* Begin The records *

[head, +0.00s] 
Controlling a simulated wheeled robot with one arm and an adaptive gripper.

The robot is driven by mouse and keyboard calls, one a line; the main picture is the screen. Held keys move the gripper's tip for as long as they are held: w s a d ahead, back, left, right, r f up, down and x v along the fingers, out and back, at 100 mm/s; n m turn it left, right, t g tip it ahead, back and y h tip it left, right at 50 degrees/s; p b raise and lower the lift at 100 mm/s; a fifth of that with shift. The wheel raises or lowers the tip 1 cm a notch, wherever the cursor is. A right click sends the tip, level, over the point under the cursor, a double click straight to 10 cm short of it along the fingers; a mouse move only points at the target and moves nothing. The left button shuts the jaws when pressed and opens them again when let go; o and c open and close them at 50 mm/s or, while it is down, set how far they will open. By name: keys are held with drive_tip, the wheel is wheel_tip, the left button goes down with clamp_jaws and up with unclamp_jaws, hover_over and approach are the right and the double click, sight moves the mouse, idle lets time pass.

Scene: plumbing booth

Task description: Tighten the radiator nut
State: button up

* End The records *
* Begin The records *

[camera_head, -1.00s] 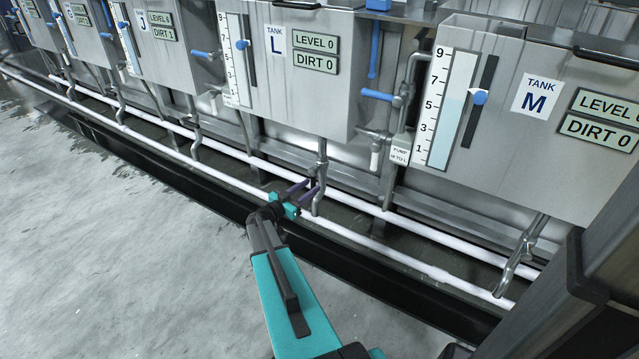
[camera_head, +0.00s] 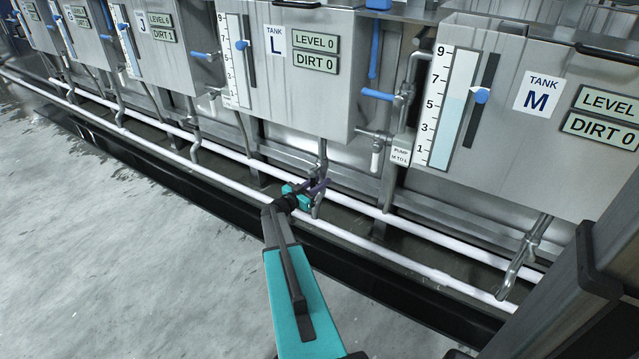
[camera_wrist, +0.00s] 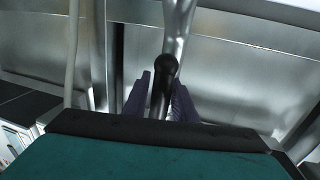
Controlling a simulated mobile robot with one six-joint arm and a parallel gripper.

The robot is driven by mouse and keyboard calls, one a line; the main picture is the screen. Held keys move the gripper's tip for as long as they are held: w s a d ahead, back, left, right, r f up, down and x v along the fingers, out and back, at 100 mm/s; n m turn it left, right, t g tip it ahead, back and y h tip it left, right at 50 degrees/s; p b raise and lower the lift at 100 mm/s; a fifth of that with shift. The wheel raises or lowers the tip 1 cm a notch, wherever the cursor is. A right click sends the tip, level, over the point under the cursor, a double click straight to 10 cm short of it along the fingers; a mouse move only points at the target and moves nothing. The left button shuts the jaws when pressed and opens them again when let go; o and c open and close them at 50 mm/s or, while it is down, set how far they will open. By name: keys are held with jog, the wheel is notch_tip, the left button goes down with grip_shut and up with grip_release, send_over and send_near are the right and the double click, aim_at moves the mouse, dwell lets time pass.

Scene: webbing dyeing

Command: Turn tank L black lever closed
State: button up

* End The records *
* Begin The records *

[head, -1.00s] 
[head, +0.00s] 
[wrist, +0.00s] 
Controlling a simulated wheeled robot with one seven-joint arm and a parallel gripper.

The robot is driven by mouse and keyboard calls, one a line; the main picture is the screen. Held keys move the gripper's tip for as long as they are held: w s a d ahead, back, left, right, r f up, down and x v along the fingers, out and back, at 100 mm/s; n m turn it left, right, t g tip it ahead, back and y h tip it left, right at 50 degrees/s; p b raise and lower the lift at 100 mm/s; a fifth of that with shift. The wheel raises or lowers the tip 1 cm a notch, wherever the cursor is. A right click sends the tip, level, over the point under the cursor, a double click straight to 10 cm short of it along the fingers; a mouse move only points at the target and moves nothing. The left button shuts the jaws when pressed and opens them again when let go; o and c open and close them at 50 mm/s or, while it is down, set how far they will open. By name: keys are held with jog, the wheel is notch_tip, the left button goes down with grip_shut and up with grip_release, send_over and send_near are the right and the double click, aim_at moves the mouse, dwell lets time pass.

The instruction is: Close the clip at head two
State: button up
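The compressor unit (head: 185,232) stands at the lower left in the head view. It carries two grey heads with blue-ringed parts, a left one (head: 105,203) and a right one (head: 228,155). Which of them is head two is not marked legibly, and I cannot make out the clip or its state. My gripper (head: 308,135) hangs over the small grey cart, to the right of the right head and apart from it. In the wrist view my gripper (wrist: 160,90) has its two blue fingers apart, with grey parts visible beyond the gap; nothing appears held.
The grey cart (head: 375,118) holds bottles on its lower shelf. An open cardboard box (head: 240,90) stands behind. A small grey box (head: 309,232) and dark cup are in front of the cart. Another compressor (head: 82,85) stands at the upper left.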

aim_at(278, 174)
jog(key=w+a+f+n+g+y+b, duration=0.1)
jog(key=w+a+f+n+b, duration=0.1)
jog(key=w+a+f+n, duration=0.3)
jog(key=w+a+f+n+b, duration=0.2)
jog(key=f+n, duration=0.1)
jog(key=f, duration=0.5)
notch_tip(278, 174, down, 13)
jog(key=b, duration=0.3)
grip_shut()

* End The records *

Problem to work on: Using the entries above, return exactly the lines from the line with "[head, -1.00s]" to the line with "Controlling a simulated wheeled robot with one seven-joint", counting both of those lines.

Written answer:
[head, -1.00s] 
[head, +0.00s] 
[wrist, +0.00s] 
Controlling a simulated wheeled robot with one seven-joint arm and a parallel gripper.

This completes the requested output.